Sunday, November 7, 2010

The personal touch

Sometimes old fashioned things are far superior to their modern replacements - like buying your meat at the butcher shop instead of the supermarket.

Last year, for boring reasons related to my allergy elimination diet, I started buying my meat from the local butcher instead of the supermarket, and it's such a pleasure I've kept going. I haven't noticed a marked difference in price or quality, but it's so nice to be greeted pesonally, and to have a chat and a joke while you shop. 

OK, I admit I have a crush on one of the young butchers, which means I now look forward to purchasing meat like I never have before! (Save your meat double entendres. I'm sure I've heard them already.) I'm always a little let down if he doesn't serve me, but all the other butchers are so friendly and chatty that I soon get over it. And there's always next week...

Even without the crush-factor, I'd still shop there. There's nothing like old fashioned, personal customer service. When's the last time there was a butcher loitering in the meat section at the supermarket to tell you how to cook a particular cut of meat or chat about the football or ask how your weekend's going?

And to top it off, depending on what you buy, there's less packaging waste from shopping at the local butcher too (I detest those stupid non-recyclable plastic meat trays).

I  just wish there were still a greengrocer in my local shopping strip. Food shopping is one of the most inconvenient things about not owning a car. I'd love to avoid shopping at the evil Big Two supermarkets altogether, but it's time consuming without wheels.


abbeysmum said...

Well done for using a local butcher, David Suzuki is doing talks in Aus at the moment (Sure you can find more info on line) about sourcing your food from people who support local producers. Most people don't give a thought to what would happen if the little independant shops and producers in the local areas are put out of business.

geoff said...

The appeal of personal service has been almost an underground movement in shopping for groceries. The quality of the products together with the shopping environmenment have combined enjoyment. The promotional campaigns of supermarkets is must for them to maintain shopper interest.

Brunswick Girl said...

I have become a big convert to not buying from a supermarket, from being an all supermarket girl previously, now I love going to small local deli's, butchers and green grocers for all those things & just the non fresh stuff from the supermarket.

Fantastic Forrest said...

Do you have any sort of a farmer's market there? We really enjoy those here in our area. And when we visited France, it was pure bliss to go to them for fresh produce, cheese and baked items.

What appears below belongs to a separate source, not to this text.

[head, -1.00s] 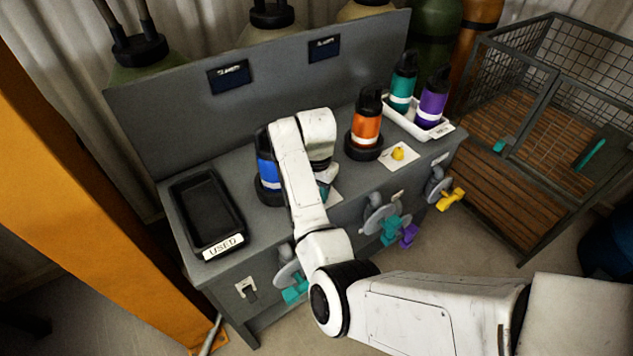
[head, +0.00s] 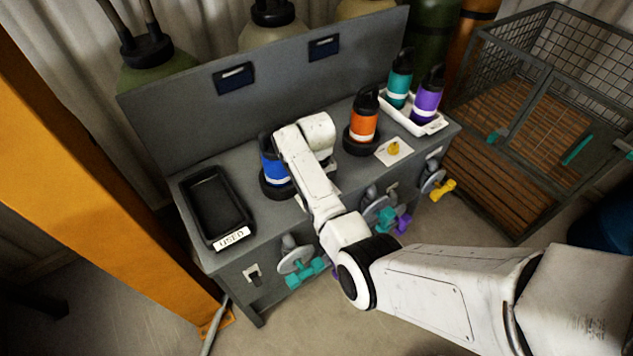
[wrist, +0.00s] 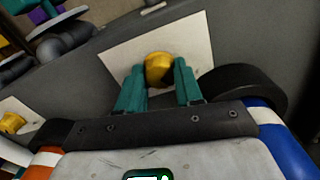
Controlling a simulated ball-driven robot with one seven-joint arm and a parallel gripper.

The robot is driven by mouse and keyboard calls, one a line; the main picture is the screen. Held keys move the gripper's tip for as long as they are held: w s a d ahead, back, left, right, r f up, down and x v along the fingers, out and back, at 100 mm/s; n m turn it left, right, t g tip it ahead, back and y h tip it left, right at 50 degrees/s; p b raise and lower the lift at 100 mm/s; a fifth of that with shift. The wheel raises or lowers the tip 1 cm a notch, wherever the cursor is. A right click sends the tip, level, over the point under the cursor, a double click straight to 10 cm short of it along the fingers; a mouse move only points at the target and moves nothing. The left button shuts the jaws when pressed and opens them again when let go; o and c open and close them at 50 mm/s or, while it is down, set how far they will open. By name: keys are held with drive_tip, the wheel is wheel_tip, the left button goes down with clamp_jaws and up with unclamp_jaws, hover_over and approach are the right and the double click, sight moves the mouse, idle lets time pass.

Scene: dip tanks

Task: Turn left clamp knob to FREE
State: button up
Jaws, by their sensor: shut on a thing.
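The left clamp knob (wrist: 158,70) is yellow and sits on a white plate (wrist: 190,40) in the wrist view. My gripper (wrist: 160,67) has its two teal fingers on either side of the knob, shut on it. The plate's markings and the knob's pointer cannot be read. In the head view my arm hides the gripper and this knob. The blue bottle (head: 272,166) stands in a black ring holder beside this spot; it also shows at the right of the wrist view (wrist: 283,138). The other yellow knob (head: 393,148) sits on its own plate farther right.
An orange bottle (head: 364,122) stands in a second ring. A black tray marked USED (head: 232,238) lies at the bench's left. A white tray (head: 425,124) holds teal and purple bottles. Valve handles (head: 305,270) stick out from the bench front. An orange post (head: 100,170) stands left.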

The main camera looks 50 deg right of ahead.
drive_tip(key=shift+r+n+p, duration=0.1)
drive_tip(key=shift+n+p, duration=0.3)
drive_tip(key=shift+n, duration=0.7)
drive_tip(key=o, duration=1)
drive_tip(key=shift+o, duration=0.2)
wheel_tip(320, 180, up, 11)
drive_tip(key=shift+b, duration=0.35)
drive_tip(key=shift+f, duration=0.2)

It is indeed really nice to have relationships with those who sell you the necessities of life. :-)

Frisky Librarian said...

Hi abbeysmum. I just googled and I think I missed David Suzuki's Melbourne event. Dang.

It's weird to think what a challenge it has become to eat local food. Last year I read a book by a Canadian couple called the 100 Mile Diet who ate nothing but food sourced from with 100 miles of their home for a whole year and they had a *really* tough time of it.

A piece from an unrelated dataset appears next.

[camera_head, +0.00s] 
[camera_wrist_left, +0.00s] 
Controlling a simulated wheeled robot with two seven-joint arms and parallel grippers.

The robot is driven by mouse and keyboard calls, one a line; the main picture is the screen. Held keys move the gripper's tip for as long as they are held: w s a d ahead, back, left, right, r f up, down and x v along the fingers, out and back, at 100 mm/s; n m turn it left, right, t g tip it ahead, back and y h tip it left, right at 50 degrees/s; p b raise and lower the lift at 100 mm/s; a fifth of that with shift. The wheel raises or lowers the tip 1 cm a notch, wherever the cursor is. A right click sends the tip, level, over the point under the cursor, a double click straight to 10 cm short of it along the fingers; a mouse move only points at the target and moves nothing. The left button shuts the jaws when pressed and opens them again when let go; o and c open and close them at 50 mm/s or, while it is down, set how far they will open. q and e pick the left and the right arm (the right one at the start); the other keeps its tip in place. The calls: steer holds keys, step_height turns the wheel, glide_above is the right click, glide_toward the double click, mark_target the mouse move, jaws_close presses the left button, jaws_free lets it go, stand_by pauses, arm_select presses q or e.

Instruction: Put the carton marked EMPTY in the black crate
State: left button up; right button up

I've always been concious of trying to buy Australian, and I buy local where I can.

I like to support small business over big business - especially at the expense of Coles and Woollies. Their business practices are appalling. This Four Corners report from 2008 is a real eye opener

I'm ashamed of myself for continuing to shop there for the sake of convenience!

Hey Geoff. I guess supermarkets will always appeal for people who have tight budgets or who lack the time or inclination to make several stops to buy food. But I think the rise of the foodie culture is seeing a return to smaller, niche stores (which often sell better quality products). It's good to see.

Hi BG. I think I would enjoy it more if I wasn't always thinking about my dietary restrictions (leaving aside the conenience issue).

Hi Fantastic Forrest. Yes, Melbourne loves its farmers markets and there are also several large fresh food markets in the inner city, but without a car, it turns food shopping into almost a full day activity (especially as I'm not usually an early riser). I like the convenience and relative speed of shopping at my local shopping strip.

Tatterededges said...

Have you checked out Aussie Farmer's Direct? Their food is 100% Australian and sourced from Aussie Farmers and delivered right to your door. You can get fruit and veg, milk, bread, meat and a whole host of other products.